## Directions for this task
Please reproduce the lines of the records below from the one holding "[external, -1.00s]" through the one holding "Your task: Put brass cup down", inclusive, skipping all pictures.

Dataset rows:

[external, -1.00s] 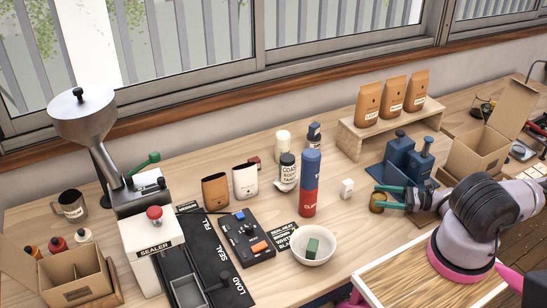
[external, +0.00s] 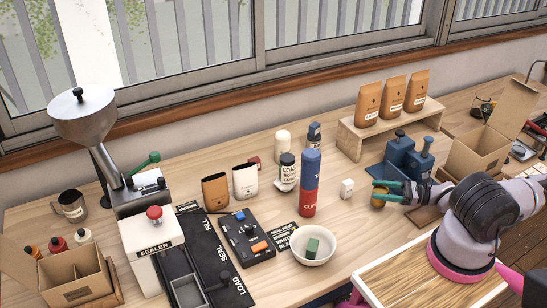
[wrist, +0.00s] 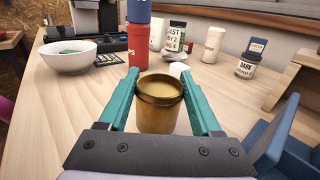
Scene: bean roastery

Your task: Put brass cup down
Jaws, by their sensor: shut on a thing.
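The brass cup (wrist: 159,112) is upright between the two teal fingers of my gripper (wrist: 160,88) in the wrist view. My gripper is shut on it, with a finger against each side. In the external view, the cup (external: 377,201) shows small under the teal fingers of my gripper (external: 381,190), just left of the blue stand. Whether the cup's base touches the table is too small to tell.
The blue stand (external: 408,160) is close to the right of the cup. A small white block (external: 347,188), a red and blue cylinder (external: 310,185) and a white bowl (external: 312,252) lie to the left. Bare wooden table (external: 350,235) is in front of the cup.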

* * *

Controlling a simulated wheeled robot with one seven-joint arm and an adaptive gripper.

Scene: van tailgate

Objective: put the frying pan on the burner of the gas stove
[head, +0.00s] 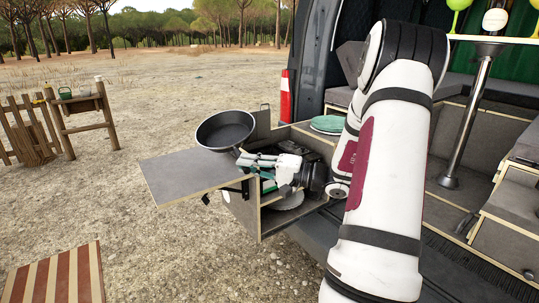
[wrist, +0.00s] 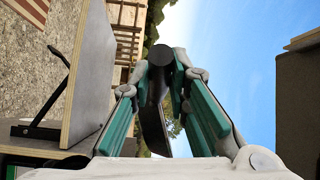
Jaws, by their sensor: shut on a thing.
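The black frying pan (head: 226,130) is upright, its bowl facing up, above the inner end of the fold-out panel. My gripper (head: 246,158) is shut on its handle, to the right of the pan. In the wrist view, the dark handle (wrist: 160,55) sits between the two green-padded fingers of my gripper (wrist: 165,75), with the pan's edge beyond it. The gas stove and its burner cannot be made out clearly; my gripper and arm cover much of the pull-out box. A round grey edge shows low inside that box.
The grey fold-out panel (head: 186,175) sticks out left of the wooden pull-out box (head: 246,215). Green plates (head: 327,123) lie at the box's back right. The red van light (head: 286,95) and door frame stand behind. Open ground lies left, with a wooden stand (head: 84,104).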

## Response to the exercise
[external, -1.00s] 
[external, +0.00s] 
[wrist, +0.00s] 
Scene: bean roastery

Your task: Put brass cup down

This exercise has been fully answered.